● Short task
Please work out how many lines in the material contain "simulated" and give only that figure.

▽

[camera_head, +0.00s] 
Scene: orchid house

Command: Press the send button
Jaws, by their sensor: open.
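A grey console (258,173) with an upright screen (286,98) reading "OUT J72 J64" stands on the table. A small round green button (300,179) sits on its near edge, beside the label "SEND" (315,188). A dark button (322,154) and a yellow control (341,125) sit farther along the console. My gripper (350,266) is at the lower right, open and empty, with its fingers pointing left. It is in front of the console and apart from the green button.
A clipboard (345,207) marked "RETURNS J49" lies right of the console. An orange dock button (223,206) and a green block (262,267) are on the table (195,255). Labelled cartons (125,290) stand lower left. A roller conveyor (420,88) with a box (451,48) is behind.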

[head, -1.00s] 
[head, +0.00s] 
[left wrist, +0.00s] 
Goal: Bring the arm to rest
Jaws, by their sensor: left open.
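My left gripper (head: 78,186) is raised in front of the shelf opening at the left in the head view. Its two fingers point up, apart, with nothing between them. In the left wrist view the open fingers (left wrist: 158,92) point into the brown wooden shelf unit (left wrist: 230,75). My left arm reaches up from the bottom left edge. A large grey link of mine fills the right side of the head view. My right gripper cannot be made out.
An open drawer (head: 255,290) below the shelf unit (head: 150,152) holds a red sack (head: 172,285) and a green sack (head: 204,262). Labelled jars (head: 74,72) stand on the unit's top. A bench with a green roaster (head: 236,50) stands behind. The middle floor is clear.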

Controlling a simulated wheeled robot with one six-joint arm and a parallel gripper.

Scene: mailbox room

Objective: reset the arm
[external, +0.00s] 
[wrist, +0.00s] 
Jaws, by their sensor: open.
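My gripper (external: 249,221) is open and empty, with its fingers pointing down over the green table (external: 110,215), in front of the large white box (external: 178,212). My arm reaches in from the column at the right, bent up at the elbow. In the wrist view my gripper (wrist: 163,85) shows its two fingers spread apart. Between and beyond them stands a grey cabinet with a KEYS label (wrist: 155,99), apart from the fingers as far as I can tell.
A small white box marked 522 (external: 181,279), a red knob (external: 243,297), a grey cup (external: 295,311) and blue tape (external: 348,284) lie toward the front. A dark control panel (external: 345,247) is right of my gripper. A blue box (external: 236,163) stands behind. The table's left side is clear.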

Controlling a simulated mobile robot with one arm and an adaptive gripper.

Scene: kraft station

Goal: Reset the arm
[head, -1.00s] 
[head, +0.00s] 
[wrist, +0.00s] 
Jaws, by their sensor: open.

△

● Problem solution
2